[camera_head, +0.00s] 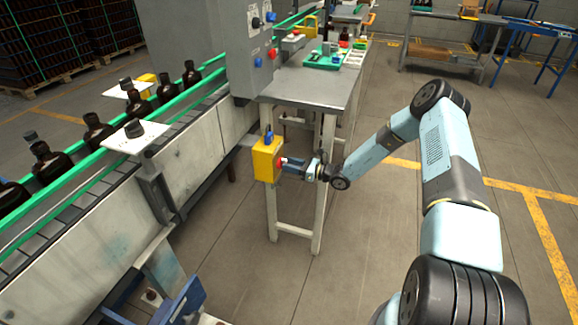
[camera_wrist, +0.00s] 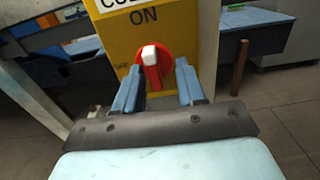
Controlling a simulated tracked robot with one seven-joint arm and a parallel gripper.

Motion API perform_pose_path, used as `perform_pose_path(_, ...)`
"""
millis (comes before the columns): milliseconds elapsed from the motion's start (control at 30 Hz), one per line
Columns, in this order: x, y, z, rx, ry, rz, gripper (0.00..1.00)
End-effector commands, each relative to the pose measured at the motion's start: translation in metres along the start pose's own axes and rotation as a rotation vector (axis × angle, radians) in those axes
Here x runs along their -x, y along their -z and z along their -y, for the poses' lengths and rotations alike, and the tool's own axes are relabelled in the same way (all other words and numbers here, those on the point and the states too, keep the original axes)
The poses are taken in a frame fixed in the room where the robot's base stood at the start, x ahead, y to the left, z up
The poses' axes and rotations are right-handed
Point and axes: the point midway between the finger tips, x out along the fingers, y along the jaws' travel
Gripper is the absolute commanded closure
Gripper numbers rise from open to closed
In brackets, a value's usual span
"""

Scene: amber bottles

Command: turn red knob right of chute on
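The red knob (camera_wrist: 152,67) is in the wrist view, on the front of a yellow box (camera_wrist: 125,40). It has a white bar or stripe, close to upright with its top tilted slightly left. "ON" is printed above it, with part of another label higher up. Small lettering at its left is hard to read. My gripper (camera_wrist: 157,80) is open, with one blue finger on each side of the knob. I cannot tell whether the fingers touch it. In the head view the yellow box (camera_head: 266,158) is on the table's leg side, with my gripper (camera_head: 285,163) at its right face.
A grey metal table (camera_head: 310,90) stands behind the box. A conveyor with green rails (camera_head: 100,160) carries dark bottles at left. A grey machine cabinet (camera_head: 205,30) with knobs rises beyond it. Open floor (camera_head: 385,215) lies around my arm. A blue chute-like part (camera_head: 185,300) is at the bottom.

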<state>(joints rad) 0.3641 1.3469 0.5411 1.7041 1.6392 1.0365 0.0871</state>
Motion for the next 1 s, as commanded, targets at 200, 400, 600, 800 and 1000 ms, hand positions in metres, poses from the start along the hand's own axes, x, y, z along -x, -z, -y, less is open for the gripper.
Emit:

· · · · · · ·

- _Exercise objective_
Identify every line above that includes the word "point", and show those lines.

- _Expected output_
Here x runs along their -x, y along their -z and z along their -y, for the poses' lengths and rotations alike, and the tool's own axes are relabelled in the same way (all other words and numbers here, those on the point and the states too, keep the original axes)
Point and axes: the point midway between the finger tips, x out along the fingers, y along the jaws' travel

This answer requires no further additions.